**** Collected data
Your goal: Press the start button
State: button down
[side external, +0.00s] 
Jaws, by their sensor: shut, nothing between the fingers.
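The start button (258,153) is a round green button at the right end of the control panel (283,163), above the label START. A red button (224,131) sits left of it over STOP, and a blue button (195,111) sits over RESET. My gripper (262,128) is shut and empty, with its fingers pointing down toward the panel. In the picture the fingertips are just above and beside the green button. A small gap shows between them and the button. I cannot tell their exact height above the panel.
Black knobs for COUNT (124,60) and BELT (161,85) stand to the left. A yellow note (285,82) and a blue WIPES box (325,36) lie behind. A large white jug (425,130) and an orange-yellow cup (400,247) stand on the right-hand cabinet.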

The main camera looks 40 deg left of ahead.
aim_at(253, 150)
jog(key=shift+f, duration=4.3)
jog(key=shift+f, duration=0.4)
********
# Work instructions
Exactly repeat the lines above, from the opening line through the one with "[side external, +0.00s]", and include nothing else.

# Solution to this task
Your goal: Press the start button
State: button down
[side external, +0.00s] 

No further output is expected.